— Start —
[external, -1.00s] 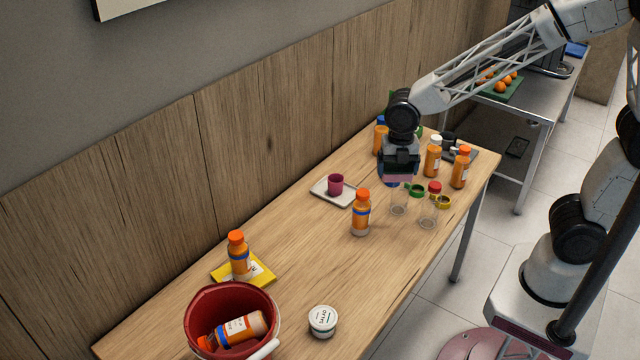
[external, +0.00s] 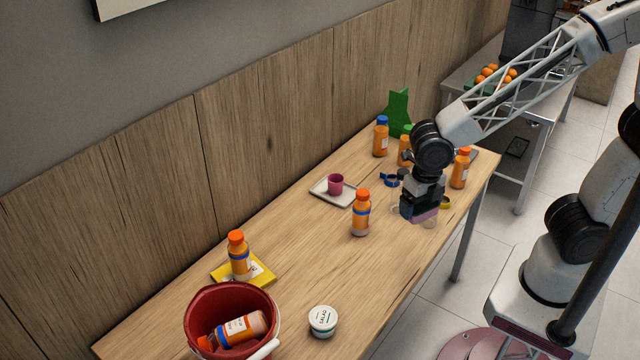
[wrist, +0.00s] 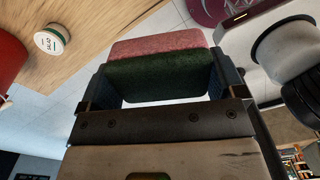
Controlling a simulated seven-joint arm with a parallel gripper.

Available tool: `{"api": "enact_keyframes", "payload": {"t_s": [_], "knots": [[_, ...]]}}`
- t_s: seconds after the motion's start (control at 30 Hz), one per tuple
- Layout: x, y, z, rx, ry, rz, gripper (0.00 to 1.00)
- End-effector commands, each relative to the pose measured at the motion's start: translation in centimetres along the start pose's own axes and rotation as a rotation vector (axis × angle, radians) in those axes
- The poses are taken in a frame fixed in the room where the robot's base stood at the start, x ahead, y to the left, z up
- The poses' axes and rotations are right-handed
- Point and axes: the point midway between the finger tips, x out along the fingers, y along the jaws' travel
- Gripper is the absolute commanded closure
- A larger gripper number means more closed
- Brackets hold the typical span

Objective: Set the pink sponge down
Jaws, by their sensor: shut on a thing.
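The pink sponge (wrist: 158,48) has a dark green layer and sits between the fingers of my gripper (wrist: 158,85) in the wrist view. In the external view my gripper (external: 422,212) is low over the right part of the table, near its front edge, and only a pinkish sliver of the sponge (external: 426,216) shows under it. My gripper is shut on the sponge. I cannot tell whether the sponge touches anything below.
An orange bottle (external: 361,213) stands left of my gripper on the wooden table (external: 310,255). Clear jars with coloured clasps (external: 390,180) are partly hidden around it. A tray (external: 325,190) holds a purple cup (external: 336,184). A red bucket (external: 196,310) stands front left.

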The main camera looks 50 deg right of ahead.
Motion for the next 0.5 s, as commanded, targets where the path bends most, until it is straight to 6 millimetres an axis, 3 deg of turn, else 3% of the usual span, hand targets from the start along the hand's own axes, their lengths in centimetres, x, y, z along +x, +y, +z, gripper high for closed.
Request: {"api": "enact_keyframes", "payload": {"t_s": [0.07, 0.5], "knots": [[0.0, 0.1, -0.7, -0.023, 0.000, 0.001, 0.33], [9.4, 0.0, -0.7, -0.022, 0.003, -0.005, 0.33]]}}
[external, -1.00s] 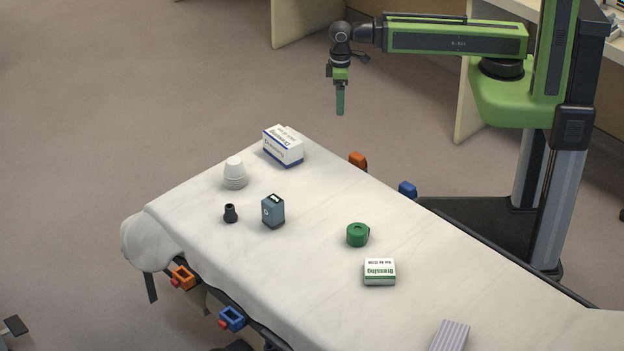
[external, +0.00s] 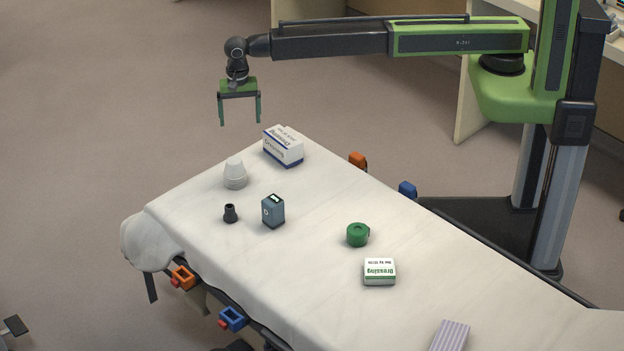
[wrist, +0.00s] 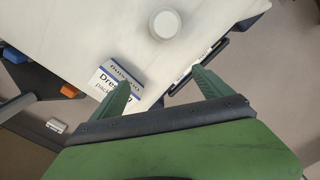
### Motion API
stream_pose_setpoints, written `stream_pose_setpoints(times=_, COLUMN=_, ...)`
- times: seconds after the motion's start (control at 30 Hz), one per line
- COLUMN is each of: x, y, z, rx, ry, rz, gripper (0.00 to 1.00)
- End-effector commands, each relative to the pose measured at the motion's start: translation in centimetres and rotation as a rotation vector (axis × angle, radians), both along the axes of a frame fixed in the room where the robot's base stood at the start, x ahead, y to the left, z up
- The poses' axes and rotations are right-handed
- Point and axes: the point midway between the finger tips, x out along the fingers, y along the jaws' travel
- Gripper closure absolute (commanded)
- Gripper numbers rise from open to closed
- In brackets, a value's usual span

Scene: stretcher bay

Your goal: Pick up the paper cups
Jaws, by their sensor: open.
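The paper cups (external: 235,174) are a white nested stack, upside down, at the far left part of the covered stretcher. In the wrist view the stack (wrist: 165,24) shows from above as a white round at the top, beyond the fingertips. My gripper (external: 240,122) is open and empty, in the air above the stack in the external picture. Its two green fingers (wrist: 160,80) point toward the stretcher in the wrist view, with nothing between them touching.
A white and blue dressing box (external: 283,147) stands right beside the cups. A black small item (external: 230,213), a grey-blue device (external: 273,211), a green tape roll (external: 357,235) and a green-white dressing box (external: 379,271) lie nearer. A striped item (external: 450,336) is at the bottom.

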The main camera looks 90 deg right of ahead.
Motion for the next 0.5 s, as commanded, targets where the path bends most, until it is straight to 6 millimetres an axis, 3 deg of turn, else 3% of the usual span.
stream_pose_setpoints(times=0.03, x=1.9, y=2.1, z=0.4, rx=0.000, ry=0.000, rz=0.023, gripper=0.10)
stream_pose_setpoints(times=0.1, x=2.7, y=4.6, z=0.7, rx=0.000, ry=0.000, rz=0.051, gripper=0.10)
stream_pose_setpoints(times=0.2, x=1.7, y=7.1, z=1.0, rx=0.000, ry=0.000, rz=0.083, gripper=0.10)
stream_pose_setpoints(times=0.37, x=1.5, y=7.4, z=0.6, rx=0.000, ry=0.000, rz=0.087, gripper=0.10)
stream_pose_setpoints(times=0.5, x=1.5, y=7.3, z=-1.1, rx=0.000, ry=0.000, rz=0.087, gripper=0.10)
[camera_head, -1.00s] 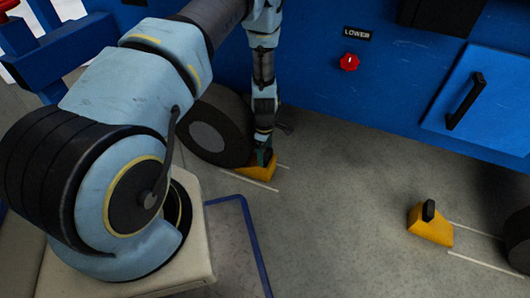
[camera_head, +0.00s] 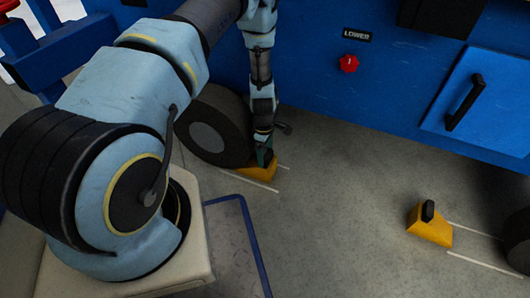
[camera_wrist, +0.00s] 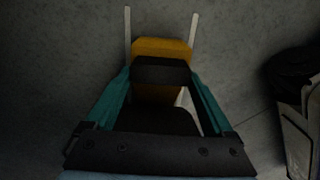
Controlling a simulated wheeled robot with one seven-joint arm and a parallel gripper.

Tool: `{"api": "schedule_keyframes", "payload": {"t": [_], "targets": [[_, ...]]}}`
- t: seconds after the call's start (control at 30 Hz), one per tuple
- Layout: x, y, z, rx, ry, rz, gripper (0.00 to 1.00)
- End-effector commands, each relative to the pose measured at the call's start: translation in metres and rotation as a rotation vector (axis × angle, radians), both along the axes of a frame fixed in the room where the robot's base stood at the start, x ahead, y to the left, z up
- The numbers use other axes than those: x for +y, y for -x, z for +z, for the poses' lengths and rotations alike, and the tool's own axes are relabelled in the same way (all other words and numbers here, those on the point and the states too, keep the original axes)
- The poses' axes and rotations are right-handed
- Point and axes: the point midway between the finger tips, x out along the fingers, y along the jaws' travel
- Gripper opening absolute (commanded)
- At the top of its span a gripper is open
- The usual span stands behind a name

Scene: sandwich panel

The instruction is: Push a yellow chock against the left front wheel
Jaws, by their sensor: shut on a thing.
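A yellow chock (camera_head: 262,172) sits on the floor at the right side of the left front wheel (camera_head: 211,131), between two white floor lines. In the head view it appears to touch the tyre, though my gripper hides part of the contact. My gripper (camera_head: 265,157) points down and is shut on the chock's black handle. In the wrist view the teal fingers of my gripper (camera_wrist: 160,88) stand on both sides of the black handle (camera_wrist: 161,71), with the yellow chock body (camera_wrist: 160,47) behind it.
A second yellow chock (camera_head: 430,225) with a black handle stands on the floor at the right, apart from another wheel (camera_head: 518,240). The blue machine side (camera_head: 380,100) rises close behind my arm. The floor between the chocks is clear.

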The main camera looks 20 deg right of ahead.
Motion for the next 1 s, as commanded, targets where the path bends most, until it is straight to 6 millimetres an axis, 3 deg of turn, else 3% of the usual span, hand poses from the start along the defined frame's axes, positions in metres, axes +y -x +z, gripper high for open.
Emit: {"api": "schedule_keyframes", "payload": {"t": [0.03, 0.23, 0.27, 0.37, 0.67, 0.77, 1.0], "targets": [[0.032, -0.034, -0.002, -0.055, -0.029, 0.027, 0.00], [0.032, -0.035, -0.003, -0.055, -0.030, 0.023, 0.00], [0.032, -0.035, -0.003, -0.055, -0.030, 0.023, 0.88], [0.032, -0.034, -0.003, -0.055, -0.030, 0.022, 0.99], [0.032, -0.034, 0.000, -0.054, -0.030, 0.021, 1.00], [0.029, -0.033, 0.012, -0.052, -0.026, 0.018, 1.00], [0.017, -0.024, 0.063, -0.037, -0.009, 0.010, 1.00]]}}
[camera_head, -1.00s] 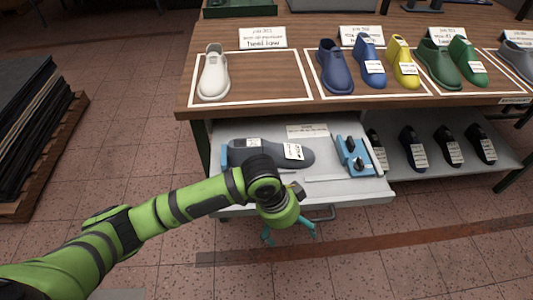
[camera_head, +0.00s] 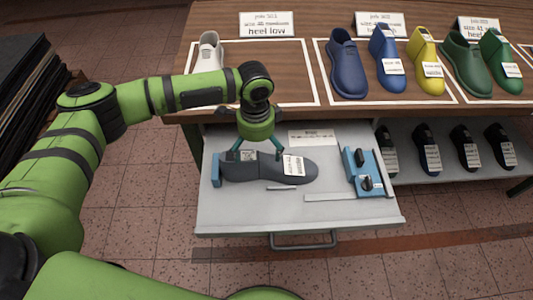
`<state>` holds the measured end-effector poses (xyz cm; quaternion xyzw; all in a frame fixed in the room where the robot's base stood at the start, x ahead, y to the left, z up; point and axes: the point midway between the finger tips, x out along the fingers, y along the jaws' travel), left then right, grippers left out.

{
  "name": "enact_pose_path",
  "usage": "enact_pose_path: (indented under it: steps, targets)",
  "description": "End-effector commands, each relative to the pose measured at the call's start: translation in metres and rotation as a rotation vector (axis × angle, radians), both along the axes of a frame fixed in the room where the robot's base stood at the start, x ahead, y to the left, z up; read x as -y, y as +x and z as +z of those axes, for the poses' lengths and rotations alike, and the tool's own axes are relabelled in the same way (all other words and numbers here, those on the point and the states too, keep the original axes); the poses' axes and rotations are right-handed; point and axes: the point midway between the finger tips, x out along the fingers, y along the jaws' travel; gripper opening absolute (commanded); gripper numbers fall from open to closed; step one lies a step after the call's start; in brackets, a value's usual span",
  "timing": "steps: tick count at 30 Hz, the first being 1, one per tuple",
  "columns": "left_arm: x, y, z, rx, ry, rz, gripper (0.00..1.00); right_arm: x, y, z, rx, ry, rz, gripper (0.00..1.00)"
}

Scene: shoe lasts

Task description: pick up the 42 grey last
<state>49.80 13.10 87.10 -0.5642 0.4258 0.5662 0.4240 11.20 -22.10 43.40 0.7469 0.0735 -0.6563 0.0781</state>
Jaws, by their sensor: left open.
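The grey last (camera_head: 305,169) lies on its side or sole in the open drawer (camera_head: 230,215), toe to the right, with white labels on it. A blue block (camera_head: 216,170) stands at its left end. My left gripper (camera_head: 256,155) points down with its teal fingers spread over the rear half of the last. I cannot tell whether the fingers touch it. The number on the label is too small to read. My right gripper is not in view.
A blue fixture (camera_head: 368,172) sits at the drawer's right. Above, the wooden table holds a white last (camera_head: 208,52), partly hidden by my arm, and blue, yellow and green lasts (camera_head: 348,65). Dark lasts (camera_head: 426,147) stand on the lower shelf.

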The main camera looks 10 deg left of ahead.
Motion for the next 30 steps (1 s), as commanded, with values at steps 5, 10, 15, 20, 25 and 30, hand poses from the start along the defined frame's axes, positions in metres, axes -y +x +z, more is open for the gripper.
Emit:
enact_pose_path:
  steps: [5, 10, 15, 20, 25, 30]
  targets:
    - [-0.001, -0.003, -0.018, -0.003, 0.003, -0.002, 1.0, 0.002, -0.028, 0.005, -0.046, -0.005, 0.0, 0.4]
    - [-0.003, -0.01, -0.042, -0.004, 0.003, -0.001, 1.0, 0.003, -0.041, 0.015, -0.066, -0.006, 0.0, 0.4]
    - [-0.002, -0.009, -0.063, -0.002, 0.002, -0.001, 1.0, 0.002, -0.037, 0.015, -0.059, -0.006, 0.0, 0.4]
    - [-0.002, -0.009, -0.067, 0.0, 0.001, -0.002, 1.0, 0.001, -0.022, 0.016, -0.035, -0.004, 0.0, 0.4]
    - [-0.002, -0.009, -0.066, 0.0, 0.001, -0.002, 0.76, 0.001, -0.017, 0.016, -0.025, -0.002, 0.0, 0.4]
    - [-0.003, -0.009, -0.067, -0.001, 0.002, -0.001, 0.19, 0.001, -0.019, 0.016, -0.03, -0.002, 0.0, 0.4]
— End —
§ Your task: Extract, word for word, each line from the top of the data down to and including the line with "Objective: Set the pink sponge down"; skip the pictures.

§ Solution for this task:
[external, -1.00s] 
[external, +0.00s] 
[wrist, +0.00s] 
Controlling a simulated seven-joint arm with a parallel gripper.

Available tool: `{"api": "enact_keyframes", "payload": {"t_s": [_], "knots": [[_, ...]]}}`
- t_s: seconds after the motion's start (control at 30 Hz), one per tuple
- Layout: x, y, z, rx, ry, rz, gripper (0.00 to 1.00)
- End-effector commands, each relative to the pose measured at the motion's start: translation in centimetres along the start pose's own axes and rotation as a rotation vector (axis × angle, radians) in those axes
- The poses are taken in a frame fixed in the room where the robot's base stood at the start, x ahead, y to the left, z up
- The poses' axes and rotations are right-handed
- Point and axes: the point midway between the finger tips, x out along the fingers, y along the jaws' travel
- Gripper is the absolute commanded closure
- A larger gripper number means more closed
- Brackets hold the typical span

Objective: Set the pink sponge down

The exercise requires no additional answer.